Dataset records
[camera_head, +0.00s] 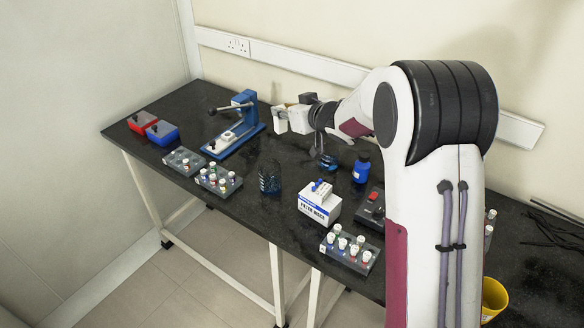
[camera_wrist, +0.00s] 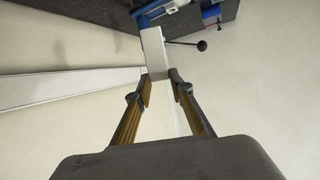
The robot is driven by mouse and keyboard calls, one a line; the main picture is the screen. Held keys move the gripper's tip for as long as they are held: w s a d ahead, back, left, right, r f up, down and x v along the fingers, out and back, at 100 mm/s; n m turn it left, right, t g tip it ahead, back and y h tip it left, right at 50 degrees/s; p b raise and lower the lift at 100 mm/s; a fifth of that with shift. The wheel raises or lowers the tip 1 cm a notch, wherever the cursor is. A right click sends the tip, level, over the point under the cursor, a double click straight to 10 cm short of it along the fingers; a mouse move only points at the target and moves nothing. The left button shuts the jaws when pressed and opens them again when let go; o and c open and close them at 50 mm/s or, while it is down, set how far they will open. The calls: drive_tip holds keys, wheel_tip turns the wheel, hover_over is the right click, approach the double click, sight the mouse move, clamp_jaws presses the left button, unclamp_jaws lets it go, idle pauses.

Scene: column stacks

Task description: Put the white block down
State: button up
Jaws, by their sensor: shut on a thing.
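The white block (camera_wrist: 153,50) is held between the fingertips of my gripper (camera_wrist: 161,79) in the wrist view, and sticks out beyond them. In the head view the white block (camera_head: 281,122) is up at the end of my gripper (camera_head: 291,112), above the back of the dark bench, to the right of the blue lever press (camera_head: 245,118). My gripper is shut on it, and it appears clear of the bench. Part of the block is hidden by the fingers.
Red (camera_head: 143,120) and blue (camera_head: 162,133) bins stand at the bench's left end. Vial racks (camera_head: 218,182) line the front edge. A filter box (camera_head: 318,206), a blue bottle (camera_head: 361,167) and a dark wire holder (camera_head: 269,180) stand mid-bench. Bare bench (camera_head: 235,165) shows between the press and the holder.

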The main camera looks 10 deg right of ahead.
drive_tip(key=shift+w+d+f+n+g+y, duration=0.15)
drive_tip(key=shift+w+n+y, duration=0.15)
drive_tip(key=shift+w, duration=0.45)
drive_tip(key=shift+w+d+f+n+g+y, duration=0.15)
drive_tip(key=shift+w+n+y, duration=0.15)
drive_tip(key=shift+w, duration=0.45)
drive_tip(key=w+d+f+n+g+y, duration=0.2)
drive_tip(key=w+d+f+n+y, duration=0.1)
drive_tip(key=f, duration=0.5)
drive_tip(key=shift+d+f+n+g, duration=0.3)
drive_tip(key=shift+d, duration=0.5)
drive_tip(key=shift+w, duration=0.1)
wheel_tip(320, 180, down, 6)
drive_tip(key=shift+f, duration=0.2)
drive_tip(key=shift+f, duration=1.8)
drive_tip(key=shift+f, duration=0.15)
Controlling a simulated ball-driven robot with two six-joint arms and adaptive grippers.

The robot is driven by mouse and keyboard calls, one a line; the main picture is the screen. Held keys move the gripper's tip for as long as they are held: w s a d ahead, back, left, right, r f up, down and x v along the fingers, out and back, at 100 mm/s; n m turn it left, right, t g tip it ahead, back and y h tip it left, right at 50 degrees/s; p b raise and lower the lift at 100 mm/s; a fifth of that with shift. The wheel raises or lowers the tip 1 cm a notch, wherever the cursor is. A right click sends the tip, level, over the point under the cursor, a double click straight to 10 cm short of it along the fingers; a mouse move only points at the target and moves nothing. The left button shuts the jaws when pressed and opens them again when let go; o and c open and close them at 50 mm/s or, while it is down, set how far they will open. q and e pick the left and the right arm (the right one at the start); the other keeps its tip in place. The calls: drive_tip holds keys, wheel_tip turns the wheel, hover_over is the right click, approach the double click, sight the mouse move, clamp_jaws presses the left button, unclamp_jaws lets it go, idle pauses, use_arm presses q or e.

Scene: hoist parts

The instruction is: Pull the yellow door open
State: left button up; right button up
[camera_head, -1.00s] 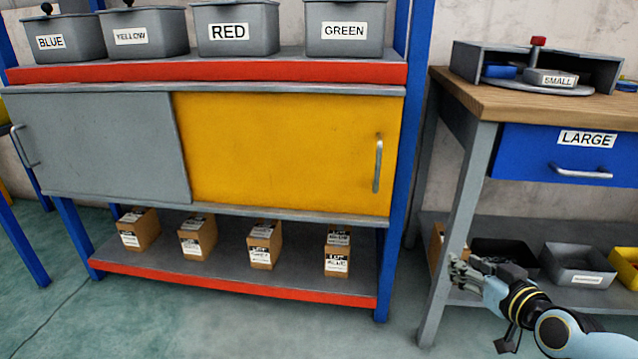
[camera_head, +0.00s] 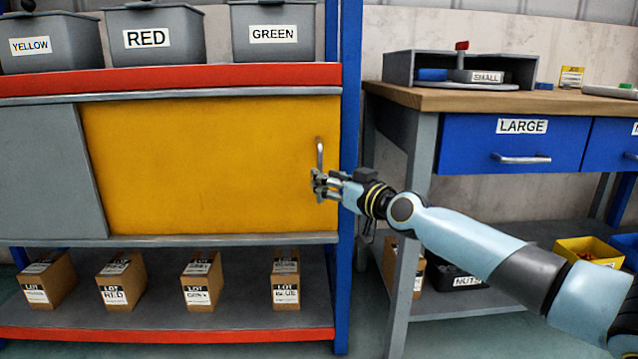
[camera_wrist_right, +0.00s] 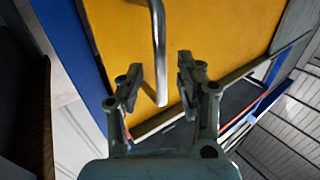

The problem
Transcribe, word for word, every line from the line with "State: button up" to the line with "Controlling a simulated", inclusive, and output nothing else.

Written response
State: button up
Jaws, by their sensor: shut on a thing.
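The white block (camera_wrist: 153,50) is held between the fingertips of my gripper (camera_wrist: 161,79) in the wrist view, and sticks out beyond them. In the head view the white block (camera_head: 281,122) is up at the end of my gripper (camera_head: 291,112), above the back of the dark bench, to the right of the blue lever press (camera_head: 245,118). My gripper is shut on it, and it appears clear of the bench. Part of the block is hidden by the fingers.
Red (camera_head: 143,120) and blue (camera_head: 162,133) bins stand at the bench's left end. Vial racks (camera_head: 218,182) line the front edge. A filter box (camera_head: 318,206), a blue bottle (camera_head: 361,167) and a dark wire holder (camera_head: 269,180) stand mid-bench. Bare bench (camera_head: 235,165) shows between the press and the holder.

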The main camera looks 10 deg right of ahead.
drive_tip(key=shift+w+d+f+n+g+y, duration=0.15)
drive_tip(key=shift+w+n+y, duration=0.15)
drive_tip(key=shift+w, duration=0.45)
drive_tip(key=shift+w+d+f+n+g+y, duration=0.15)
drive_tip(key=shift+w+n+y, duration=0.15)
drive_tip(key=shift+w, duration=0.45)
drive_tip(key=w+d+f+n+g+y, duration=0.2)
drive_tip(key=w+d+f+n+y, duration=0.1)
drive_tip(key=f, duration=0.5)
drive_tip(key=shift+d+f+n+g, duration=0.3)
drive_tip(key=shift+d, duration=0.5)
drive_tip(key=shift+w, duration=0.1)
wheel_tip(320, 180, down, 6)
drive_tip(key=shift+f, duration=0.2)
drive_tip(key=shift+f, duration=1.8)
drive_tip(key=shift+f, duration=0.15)
Controlling a simulated ball-driven robot with two six-joint arms and adaptive grippers.

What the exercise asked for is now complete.